→ To do:
Determine which lines contain the word "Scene", then copy those lines.

→ Material:

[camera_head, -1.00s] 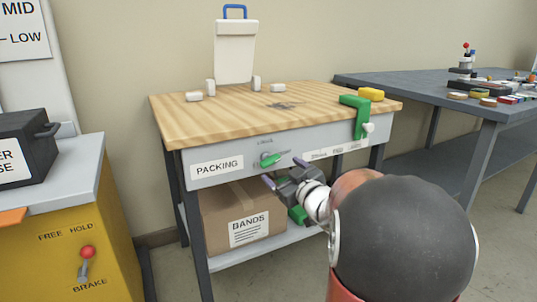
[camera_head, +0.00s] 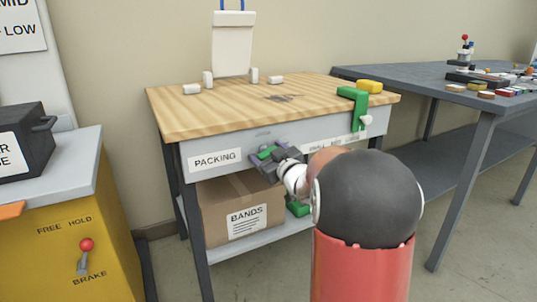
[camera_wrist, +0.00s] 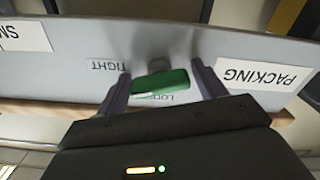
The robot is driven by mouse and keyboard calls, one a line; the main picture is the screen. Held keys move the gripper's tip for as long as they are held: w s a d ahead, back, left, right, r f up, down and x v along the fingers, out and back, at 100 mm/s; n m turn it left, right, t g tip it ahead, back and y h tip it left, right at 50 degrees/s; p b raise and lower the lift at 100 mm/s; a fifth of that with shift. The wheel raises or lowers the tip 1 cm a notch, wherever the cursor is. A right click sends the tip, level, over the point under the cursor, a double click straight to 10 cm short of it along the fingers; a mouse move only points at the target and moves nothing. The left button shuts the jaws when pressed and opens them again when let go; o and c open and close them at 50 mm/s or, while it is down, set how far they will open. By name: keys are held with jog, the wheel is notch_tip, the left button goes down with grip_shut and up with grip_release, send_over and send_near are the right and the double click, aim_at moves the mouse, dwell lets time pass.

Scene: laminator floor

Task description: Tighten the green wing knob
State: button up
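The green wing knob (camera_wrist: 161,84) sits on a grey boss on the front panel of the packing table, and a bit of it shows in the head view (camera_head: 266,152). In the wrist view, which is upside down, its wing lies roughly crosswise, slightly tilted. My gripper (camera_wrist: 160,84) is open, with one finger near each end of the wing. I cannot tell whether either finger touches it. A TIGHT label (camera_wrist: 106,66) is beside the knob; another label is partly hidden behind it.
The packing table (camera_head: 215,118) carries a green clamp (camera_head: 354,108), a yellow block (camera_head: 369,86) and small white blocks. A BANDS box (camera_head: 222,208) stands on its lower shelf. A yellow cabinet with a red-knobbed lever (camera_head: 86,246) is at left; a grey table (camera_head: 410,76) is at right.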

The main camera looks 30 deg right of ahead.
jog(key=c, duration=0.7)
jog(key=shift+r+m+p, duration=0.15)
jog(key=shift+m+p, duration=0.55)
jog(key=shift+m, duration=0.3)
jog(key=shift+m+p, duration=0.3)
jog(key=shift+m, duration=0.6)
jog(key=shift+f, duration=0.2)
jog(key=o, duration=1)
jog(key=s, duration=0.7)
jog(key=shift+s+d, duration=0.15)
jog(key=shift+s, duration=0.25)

...

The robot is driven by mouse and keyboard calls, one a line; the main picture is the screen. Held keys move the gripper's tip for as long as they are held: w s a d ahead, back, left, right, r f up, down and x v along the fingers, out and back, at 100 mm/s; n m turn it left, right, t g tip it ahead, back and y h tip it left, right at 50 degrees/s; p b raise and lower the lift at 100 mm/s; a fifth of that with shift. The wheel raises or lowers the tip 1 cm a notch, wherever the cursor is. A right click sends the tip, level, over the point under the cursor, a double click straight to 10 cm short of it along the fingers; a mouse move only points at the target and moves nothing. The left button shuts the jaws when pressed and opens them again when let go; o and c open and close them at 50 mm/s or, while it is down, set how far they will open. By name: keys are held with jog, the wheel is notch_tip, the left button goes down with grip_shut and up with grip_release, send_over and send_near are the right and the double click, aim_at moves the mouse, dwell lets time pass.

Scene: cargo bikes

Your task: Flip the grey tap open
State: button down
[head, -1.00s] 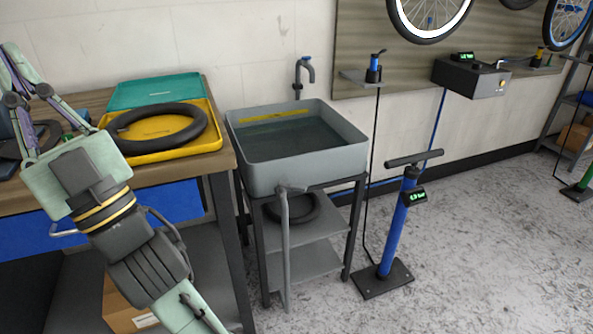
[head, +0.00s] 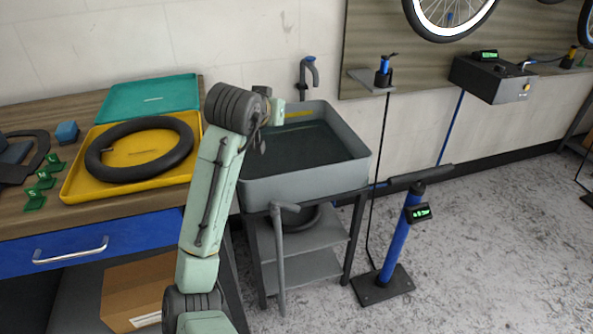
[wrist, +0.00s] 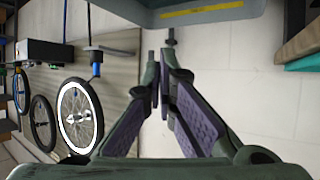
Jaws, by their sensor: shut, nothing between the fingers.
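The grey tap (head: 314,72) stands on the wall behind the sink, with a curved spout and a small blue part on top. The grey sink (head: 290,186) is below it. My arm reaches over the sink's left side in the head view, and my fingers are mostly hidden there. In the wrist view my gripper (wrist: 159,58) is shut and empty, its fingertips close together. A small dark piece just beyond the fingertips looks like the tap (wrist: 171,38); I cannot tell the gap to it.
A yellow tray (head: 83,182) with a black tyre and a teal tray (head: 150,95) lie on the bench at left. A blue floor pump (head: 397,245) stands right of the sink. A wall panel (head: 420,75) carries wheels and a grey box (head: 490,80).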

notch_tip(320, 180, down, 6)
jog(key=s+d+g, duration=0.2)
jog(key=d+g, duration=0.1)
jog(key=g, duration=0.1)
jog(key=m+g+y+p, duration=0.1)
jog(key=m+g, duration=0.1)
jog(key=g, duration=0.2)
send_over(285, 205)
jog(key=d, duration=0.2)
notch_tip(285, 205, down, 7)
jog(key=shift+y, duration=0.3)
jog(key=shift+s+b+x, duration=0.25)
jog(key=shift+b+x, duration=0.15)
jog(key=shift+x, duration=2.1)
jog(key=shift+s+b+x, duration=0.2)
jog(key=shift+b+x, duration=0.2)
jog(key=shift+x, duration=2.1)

→ Worked answer:
Scene: laminator floor
Scene: cargo bikes

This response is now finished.